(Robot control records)
☆ ☆ ☆

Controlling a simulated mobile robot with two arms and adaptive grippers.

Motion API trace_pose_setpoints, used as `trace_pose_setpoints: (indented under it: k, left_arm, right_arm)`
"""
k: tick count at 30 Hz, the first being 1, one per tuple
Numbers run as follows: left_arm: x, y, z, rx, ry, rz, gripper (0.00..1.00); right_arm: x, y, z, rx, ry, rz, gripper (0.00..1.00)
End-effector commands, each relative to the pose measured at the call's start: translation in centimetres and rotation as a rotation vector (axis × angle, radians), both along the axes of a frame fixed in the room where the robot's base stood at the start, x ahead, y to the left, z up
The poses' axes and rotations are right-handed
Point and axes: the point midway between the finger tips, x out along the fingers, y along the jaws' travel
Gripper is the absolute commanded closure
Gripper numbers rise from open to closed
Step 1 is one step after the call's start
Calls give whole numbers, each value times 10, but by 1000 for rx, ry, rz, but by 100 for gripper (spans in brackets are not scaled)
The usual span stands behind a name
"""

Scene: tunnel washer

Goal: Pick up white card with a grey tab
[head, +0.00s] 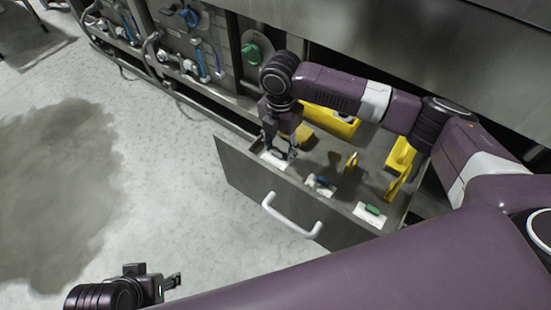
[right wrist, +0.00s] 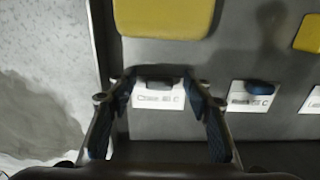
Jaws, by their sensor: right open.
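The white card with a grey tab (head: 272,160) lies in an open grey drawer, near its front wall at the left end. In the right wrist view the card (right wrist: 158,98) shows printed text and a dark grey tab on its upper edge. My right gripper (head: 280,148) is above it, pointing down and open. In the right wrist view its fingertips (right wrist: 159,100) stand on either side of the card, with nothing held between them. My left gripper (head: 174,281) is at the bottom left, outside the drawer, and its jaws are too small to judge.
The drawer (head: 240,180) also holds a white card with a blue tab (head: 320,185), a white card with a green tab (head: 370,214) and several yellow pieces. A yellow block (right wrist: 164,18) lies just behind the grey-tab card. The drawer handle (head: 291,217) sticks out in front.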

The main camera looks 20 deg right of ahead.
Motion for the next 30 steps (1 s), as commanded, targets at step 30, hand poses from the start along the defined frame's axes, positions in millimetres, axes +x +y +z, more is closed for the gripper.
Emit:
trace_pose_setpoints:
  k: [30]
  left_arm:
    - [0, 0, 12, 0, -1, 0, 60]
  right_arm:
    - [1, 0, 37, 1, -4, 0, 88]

☆ ☆ ☆

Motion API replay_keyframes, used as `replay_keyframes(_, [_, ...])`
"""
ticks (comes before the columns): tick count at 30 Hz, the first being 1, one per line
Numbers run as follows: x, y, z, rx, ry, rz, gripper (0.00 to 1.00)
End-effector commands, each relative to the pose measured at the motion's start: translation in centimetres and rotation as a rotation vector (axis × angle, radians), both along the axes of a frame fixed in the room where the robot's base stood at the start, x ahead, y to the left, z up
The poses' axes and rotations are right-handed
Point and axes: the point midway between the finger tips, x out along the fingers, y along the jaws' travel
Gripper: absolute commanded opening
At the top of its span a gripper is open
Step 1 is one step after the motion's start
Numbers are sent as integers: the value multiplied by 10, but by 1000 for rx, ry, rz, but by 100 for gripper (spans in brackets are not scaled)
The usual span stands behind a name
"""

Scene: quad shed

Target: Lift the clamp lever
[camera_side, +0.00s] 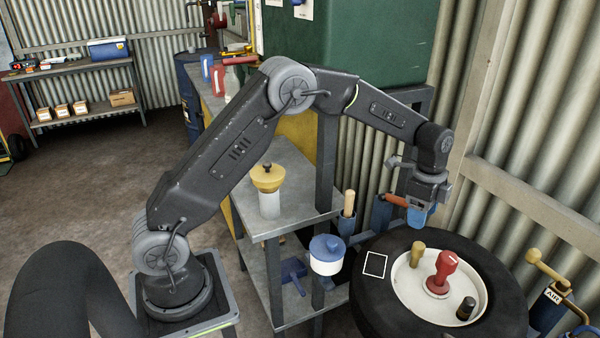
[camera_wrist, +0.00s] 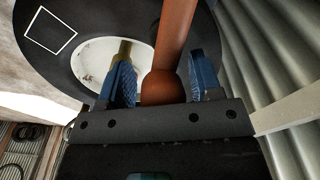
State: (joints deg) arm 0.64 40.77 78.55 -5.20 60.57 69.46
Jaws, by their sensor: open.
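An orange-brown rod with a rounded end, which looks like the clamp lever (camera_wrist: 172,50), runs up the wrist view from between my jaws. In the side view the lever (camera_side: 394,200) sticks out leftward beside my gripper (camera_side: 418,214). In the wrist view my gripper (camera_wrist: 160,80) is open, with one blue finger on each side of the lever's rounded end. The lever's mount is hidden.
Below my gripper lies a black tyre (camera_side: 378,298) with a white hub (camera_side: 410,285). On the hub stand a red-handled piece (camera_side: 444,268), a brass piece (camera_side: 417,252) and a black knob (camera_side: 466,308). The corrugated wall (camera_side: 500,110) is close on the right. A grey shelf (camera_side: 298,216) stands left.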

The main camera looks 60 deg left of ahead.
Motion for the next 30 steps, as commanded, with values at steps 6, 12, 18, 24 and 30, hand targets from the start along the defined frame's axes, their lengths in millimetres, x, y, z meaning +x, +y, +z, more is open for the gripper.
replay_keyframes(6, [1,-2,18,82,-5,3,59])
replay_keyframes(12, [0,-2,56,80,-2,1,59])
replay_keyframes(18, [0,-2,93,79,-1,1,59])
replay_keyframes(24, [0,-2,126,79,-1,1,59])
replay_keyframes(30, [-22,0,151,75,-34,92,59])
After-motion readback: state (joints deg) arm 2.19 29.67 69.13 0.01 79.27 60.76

☆ ☆ ☆

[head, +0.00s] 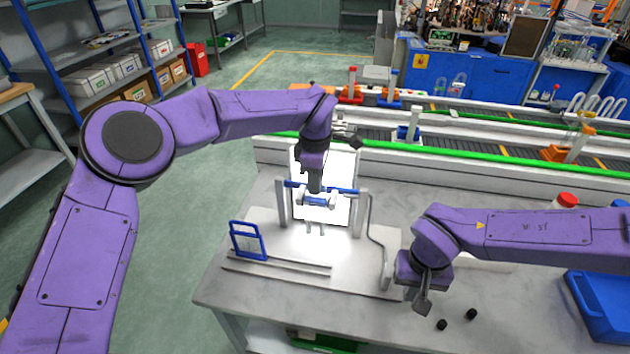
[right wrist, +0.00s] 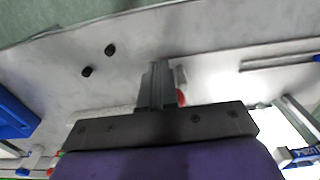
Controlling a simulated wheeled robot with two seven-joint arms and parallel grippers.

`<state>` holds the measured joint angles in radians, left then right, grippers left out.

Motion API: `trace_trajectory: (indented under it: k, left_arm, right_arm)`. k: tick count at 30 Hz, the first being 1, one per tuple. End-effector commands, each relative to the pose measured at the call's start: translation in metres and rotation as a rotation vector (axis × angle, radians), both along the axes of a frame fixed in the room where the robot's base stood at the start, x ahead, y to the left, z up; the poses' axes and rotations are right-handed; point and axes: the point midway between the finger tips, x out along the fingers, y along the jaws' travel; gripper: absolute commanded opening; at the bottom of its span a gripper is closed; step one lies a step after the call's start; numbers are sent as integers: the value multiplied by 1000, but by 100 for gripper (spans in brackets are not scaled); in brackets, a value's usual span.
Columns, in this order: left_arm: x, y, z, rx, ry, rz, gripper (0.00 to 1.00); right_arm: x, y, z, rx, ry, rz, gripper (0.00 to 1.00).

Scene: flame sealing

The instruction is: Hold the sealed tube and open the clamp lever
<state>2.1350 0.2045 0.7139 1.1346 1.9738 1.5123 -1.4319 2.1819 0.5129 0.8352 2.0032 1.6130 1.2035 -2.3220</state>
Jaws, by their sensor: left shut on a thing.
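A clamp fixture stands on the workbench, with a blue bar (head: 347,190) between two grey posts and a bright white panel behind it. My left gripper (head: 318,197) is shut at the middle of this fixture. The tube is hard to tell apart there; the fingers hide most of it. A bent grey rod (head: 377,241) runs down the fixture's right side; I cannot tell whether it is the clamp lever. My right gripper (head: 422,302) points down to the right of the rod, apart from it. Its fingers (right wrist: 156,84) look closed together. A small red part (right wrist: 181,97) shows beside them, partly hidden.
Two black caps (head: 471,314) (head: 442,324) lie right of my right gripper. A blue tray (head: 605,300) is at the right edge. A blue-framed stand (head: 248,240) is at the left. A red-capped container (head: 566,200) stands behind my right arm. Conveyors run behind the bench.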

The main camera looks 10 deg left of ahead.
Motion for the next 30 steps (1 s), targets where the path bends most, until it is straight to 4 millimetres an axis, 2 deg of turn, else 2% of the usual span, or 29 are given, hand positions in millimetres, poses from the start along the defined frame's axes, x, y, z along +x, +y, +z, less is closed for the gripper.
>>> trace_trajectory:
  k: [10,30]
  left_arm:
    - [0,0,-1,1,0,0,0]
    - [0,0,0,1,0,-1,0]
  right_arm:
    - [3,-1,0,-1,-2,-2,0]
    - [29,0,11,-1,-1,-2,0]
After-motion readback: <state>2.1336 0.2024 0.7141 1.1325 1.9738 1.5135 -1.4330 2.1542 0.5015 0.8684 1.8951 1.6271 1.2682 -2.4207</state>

☆ ☆ ☆

### Your goal
Exactly the lines from the line containing "value's usual span." to the line containing "The main camera looks 10 deg left of ahead.", both included, are to be set down; no other line belongs in the answer.

### Problem solution
Motion API: `trace_trajectory: (indented under it: k, left_arm, right_arm)`. k: tick count at 30 Hz, the first being 1, one per tuple. End-effector commands, each relative to the pose measured at the call's start: translation in metres and rotation as a rotation vector (axis × angle, radians), both along the axes of a frame fixed in the room where the robot's base stood at the start, x ahead, y to the left, z up; the poses' axes and rotations are right-handed; point and axes: the point midway between the finger tips, x out along the fingers, y along the jaws' travel; gripper: absolute commanded opening; at the bottom of its span a gripper is closed; step one lies a step after the call's start; numbers are sent as integers: the value multiplied by 1000, but by 100 for gripper (spans in brackets are not scaled); in brackets, a value's usual span.
Columns, in this order: left_arm: x, y, z, rx, ry, rz, gripper (0.00 to 1.00); right_arm: x, y, z, rx, ry, rz, gripper (0.00 to 1.00).

Scene: flame sealing

The instruction is: Hold the sealed tube and open the clamp lever
<state>2.1350 0.2045 0.7139 1.1346 1.9738 1.5123 -1.4319 2.1819 0.5129 0.8352 2.0032 1.6130 1.2035 -2.3220</state>
Jaws, by their sensor: left shut on a thing.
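A clamp fixture stands on the workbench, with a blue bar (head: 347,190) between two grey posts and a bright white panel behind it. My left gripper (head: 318,197) is shut at the middle of this fixture. The tube is hard to tell apart there; the fingers hide most of it. A bent grey rod (head: 377,241) runs down the fixture's right side; I cannot tell whether it is the clamp lever. My right gripper (head: 422,302) points down to the right of the rod, apart from it. Its fingers (right wrist: 156,84) look closed together. A small red part (right wrist: 181,97) shows beside them, partly hidden.
Two black caps (head: 471,314) (head: 442,324) lie right of my right gripper. A blue tray (head: 605,300) is at the right edge. A blue-framed stand (head: 248,240) is at the left. A red-capped container (head: 566,200) stands behind my right arm. Conveyors run behind the bench.

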The main camera looks 10 deg left of ahead.

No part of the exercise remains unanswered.